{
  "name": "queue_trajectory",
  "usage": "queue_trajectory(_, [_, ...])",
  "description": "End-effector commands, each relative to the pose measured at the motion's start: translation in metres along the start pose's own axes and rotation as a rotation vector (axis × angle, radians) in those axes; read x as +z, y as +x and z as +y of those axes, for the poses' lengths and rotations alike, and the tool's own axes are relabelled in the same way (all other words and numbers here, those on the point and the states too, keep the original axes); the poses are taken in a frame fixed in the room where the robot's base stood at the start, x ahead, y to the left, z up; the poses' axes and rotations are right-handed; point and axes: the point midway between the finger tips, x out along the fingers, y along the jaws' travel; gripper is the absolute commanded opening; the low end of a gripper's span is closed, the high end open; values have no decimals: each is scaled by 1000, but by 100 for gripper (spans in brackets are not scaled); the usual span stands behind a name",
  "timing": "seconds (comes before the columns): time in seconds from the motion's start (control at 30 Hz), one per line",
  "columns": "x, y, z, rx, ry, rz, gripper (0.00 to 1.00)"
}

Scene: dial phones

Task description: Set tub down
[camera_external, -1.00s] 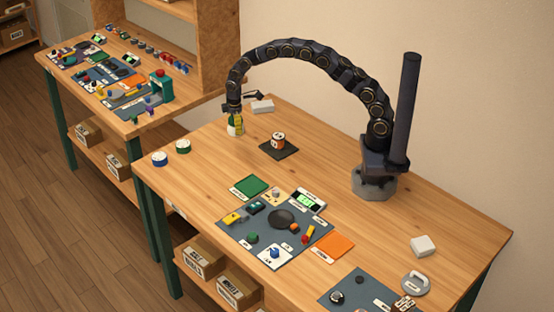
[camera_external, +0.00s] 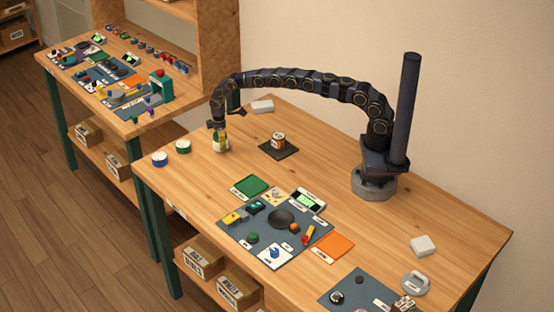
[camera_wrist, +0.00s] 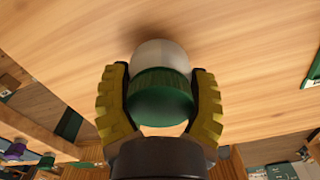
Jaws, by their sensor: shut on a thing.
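The tub (camera_wrist: 160,85) is white with a green lid, seen close up in the wrist view. My gripper (camera_wrist: 160,98) is shut on it, with a yellow finger on each side of the lid. In the external view my gripper (camera_external: 219,133) points down at the far left part of the table, with the white tub (camera_external: 221,145) below its fingers. The tub looks upright and close to the tabletop; I cannot tell whether its base touches the wood.
A dark mat (camera_external: 290,153) with an orange-and-white container (camera_external: 278,139) lies to the right. Bare wood (camera_external: 215,170) surrounds the held tub.

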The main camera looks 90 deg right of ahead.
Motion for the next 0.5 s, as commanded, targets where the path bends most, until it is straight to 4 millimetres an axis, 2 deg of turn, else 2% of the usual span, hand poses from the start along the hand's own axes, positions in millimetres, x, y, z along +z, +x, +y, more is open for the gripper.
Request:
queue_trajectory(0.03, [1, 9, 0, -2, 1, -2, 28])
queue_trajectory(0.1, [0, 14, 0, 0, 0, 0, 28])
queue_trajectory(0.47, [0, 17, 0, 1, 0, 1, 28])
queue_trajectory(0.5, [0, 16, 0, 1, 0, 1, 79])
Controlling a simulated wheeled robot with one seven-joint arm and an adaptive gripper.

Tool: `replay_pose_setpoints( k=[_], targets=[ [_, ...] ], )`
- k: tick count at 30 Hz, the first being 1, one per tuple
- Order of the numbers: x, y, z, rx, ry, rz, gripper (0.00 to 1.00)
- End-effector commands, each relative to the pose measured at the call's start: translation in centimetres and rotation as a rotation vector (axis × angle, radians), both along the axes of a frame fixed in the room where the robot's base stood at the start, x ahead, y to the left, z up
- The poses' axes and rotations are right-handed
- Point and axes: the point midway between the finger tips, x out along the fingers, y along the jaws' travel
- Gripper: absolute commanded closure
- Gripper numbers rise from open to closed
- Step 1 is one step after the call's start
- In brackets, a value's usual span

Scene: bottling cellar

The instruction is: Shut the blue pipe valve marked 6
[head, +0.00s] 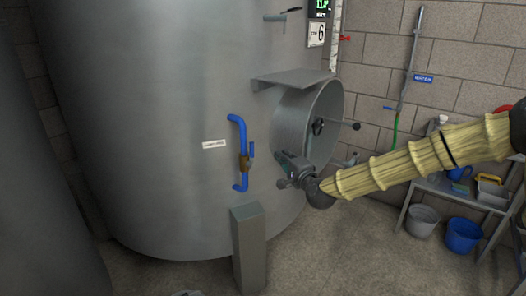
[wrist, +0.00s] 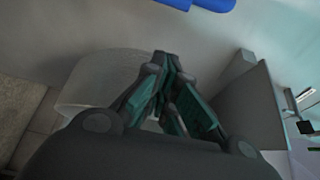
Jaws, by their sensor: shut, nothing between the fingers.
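A blue pipe (head: 236,128) with a brass-coloured valve body (head: 245,164) runs down the side of a large steel tank. Its short blue lever (head: 252,150) points up, roughly along the pipe. Blue piping (wrist: 205,4) shows at the top edge there; the lever cannot be made out.
The round hatch (head: 331,105) juts from the tank close behind my gripper, under a grey ledge (head: 292,78). A grey post (head: 249,250) stands below the valve. Blue and grey buckets (head: 463,236) and a bench are at the right.

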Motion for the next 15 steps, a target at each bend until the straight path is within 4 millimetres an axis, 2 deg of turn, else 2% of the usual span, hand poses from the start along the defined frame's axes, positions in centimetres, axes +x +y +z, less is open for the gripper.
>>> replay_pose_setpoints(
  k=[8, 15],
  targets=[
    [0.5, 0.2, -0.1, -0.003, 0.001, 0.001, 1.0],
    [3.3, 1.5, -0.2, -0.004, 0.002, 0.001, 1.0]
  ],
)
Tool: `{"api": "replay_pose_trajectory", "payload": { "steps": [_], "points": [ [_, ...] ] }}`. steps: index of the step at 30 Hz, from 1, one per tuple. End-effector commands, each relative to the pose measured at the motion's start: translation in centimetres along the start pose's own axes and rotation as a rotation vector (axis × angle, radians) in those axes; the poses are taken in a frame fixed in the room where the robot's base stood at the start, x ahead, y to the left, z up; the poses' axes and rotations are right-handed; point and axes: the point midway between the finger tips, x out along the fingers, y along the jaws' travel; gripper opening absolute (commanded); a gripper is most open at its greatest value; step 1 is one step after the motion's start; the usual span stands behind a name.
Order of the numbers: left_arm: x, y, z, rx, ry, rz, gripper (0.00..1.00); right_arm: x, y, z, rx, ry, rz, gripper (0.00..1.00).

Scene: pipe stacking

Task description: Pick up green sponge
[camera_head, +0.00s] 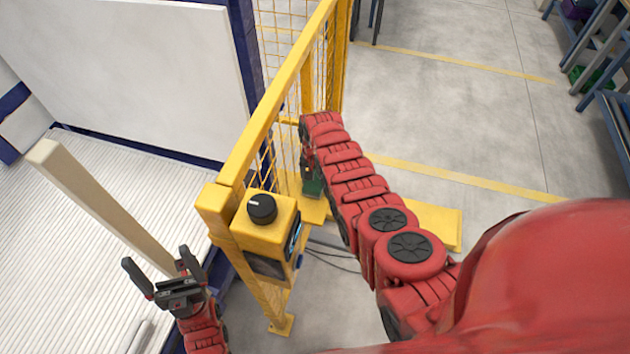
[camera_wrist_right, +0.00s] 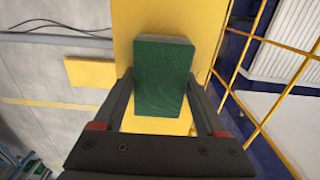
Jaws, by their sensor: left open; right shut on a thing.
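The green sponge (camera_wrist_right: 160,80) is a dark green block with a paler strip along its top edge. It sits between the fingers of my right gripper (camera_wrist_right: 161,90), which is shut on it. In the head view the sponge (camera_head: 313,182) shows in part beside the yellow fence, below the end of my right arm. Whether it touches the yellow surface behind it I cannot tell. My left gripper (camera_head: 160,265) is open and empty at lower left, far from the sponge, near a pale beam.
A yellow mesh fence (camera_head: 275,95) stands between my two arms. A yellow control box (camera_head: 268,225) with a black knob is on its near post. The pale beam (camera_head: 100,205) rises by a white ribbed surface (camera_head: 60,260). Open grey floor (camera_head: 450,110) lies right.

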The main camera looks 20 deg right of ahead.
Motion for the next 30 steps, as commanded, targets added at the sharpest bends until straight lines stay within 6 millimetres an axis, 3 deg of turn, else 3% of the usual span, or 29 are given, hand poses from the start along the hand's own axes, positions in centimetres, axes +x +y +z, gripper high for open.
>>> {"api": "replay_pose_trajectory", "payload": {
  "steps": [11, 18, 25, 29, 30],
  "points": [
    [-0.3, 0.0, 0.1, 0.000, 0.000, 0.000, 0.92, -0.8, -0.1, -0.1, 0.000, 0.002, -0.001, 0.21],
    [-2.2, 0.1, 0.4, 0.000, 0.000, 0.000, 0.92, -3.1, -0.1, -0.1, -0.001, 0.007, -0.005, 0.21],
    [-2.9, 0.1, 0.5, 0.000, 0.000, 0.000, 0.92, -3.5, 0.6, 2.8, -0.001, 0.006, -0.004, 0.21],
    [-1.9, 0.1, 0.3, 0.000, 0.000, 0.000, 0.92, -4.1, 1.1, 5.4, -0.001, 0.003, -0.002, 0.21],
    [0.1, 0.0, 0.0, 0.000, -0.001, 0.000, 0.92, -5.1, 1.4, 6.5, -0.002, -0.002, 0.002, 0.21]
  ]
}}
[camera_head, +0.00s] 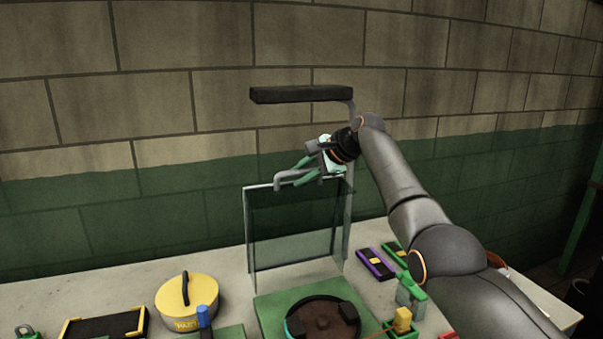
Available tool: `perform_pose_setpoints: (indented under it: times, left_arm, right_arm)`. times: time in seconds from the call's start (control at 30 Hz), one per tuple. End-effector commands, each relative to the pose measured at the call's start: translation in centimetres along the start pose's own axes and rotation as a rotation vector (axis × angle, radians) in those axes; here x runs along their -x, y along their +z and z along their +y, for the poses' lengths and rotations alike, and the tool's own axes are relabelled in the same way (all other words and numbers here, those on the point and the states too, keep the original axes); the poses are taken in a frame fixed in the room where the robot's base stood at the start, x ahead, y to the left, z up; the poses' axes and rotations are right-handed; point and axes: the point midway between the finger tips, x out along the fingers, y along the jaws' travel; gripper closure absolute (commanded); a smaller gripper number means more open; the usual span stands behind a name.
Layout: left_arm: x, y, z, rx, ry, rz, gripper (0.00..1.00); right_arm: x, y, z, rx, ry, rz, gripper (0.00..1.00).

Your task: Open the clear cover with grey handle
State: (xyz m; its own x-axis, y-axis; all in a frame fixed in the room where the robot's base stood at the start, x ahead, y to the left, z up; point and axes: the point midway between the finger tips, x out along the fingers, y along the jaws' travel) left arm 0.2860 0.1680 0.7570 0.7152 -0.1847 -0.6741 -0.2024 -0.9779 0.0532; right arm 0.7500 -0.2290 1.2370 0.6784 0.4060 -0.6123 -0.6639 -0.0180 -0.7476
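The clear cover (292,232) stands upright behind a green base on the table, as a see-through panel with a grey frame. Its grey handle (287,178) sticks out at the top edge. My right gripper (300,173) comes in from the right, with its green fingers at the handle. The fingers lie on either side of the handle's bar, but whether they press on it is too small to tell. My left gripper is not in view.
The green base (268,304) carries a dark round part (322,322). A yellow round container (187,300) and a black-and-yellow tray (105,325) stand to the left. A purple-edged box (375,264) lies to the right. A black bar (302,94) hangs above the cover, before the wall.

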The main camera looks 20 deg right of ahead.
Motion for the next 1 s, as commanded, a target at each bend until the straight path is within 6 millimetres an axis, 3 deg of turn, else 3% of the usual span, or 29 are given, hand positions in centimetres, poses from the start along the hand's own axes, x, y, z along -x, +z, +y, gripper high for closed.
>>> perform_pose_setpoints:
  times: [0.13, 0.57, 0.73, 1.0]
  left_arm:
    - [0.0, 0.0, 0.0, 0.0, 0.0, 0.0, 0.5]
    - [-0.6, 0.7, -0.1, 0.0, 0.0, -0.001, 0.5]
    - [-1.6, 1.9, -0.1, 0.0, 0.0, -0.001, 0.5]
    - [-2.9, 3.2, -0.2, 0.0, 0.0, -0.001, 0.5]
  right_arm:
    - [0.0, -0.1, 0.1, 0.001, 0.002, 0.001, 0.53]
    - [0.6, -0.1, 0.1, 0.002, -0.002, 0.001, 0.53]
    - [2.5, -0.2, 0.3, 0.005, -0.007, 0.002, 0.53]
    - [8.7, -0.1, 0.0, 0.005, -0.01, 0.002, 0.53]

--- --- ---

Write out every line from the entries where "Order" appears.

* [Output for this exercise]
- Order of the numbers: x, y, z, rx, ry, rz, gripper (0.00 to 1.00)
Order of the numbers: left_arm: x, y, z, rx, ry, rz, gripper (0.00..1.00); right_arm: x, y, z, rx, ry, rz, gripper (0.00..1.00).

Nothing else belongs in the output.